Wednesday, October 2, 2013

A few days with the Maasai

As I mentioned in my last post, I spent the past two days in Maasai Mara National Reserve in southwestern Kenya.  The area is often referred to as The Mara by locals and is named in honor of the Maasai people.  The Maasai are semi-nomadic people who live in Kenya and northern Tanzania and are probably the most recognizable of all the African tribes due to their traditional customs and dress.  Since Kenya is the birthplace of tourism in Africa the Maasai were really the first ethnic group exposed on a large scale to the rest of the world and thus are the most recognizable to outsiders.  Here is a photo of a Maasai “spotter” I met on safari:
When you go on safari you generally have a guide, who is driving your vehicle while pointing out animals and giving you information about what you see (i.e. migration patterns; what the animals eat; why they are acting a particular way; whether a specific animal is special, such as being pregnant or injured; etc.).  While the guides always do an excellent job, some companies may also provide a tracker or a spotter.  A tracker can look at the environment and tell if an animal was there recently and if so in which direction the animal went.  A spotter is someone who, with a blind eye, can find and identify animals at a great distance.  In The Mara many of the safari companies employ local Maasais as spotters because they live amongst the animals and are trained from birth to keep an eye out for them.
In general the Maasai have maintained their traditional customs and lifestyles, however, with the increase in tourism more and more of them are finding ways to make a living, or at least supplement their incomes, with jobs in the tourism industry.  For instance, as you enter the reserve your vehicle is bombarded with Maasai women trying to sell you beaded bracelets and other handmade goods.  Most of the lodges and camps are staffed by Maasai men.
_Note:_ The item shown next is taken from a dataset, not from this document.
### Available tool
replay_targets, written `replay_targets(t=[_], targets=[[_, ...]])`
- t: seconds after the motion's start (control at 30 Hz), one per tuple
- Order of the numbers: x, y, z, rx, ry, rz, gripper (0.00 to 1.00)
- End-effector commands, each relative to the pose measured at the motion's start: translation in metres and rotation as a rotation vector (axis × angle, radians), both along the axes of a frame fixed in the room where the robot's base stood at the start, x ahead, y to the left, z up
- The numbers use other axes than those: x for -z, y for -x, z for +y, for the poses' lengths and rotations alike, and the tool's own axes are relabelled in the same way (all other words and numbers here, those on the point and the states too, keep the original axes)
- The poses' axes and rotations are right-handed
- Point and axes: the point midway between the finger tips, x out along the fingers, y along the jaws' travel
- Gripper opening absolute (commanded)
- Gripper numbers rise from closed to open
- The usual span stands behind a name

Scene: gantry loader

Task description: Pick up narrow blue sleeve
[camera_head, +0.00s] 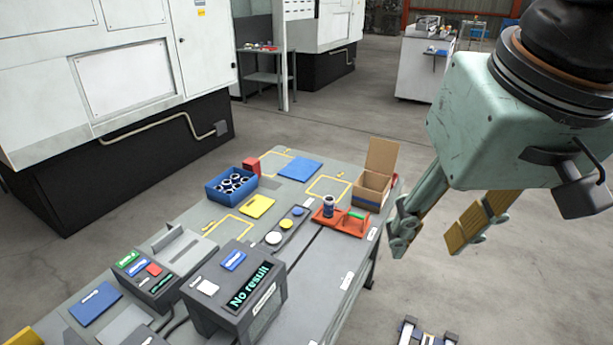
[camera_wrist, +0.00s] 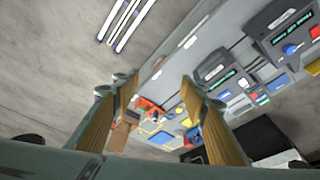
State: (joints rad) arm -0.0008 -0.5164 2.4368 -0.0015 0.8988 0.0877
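A small dark blue cylinder with a pale band (camera_head: 329,206), which looks like the narrow blue sleeve, stands upright on a red tray (camera_head: 347,228) near the table's right edge. A green item lies beside it on the tray. The red tray also shows small between my fingers in the wrist view (camera_wrist: 146,105). A blue bin (camera_head: 213,193) farther left holds several dark rings with pale rims; their type is too small to tell. My gripper (camera_head: 442,226) is open and empty, high up and right of the table, apart from everything.
An open cardboard box (camera_head: 372,188) stands behind the red tray. A yellow pad (camera_head: 257,206), a blue pad (camera_head: 300,170) and a grey strip with round discs (camera_head: 286,224) lie on the table. A display box reading "No result" (camera_head: 238,290) stands at the near end.

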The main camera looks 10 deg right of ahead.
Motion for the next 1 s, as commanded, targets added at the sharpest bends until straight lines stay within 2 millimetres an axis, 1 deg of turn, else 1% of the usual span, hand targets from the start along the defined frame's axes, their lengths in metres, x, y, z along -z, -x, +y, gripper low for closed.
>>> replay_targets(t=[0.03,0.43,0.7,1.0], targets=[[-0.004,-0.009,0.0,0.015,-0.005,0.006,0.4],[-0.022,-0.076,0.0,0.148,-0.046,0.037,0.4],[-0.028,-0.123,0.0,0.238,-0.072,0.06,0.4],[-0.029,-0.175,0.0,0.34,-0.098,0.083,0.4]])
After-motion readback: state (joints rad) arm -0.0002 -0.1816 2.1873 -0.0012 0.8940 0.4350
Due to being frequently exposed to Westerners many Maasai have adopted some of our modern habits.  For instance, at one point I was watching a Maasai herding his cows while talking on a cell phone.  Or, as you can see here, this spotter was returning a game drive vehicle at the end of the day to storage for the evening:

In addition to seeing many Maasai, we also saw plenty of animals; about 150,000 of them I’m told.  We could see zebras and wildebeest as far as the eye could see in the midst of migration.  And several lions.  Everyone comes to Africa wanting to see big cats, but they are actually a somewhat uncommon occurrence.  But we got lucky and were able to see lions both days.  Here are three female lions sleeping.  The lion on the far left is actually pregnant according to our guide:
I absolutely loved my trip to Maasai Mara.  I could have stayed there forever.  I just hope I can go back sometime.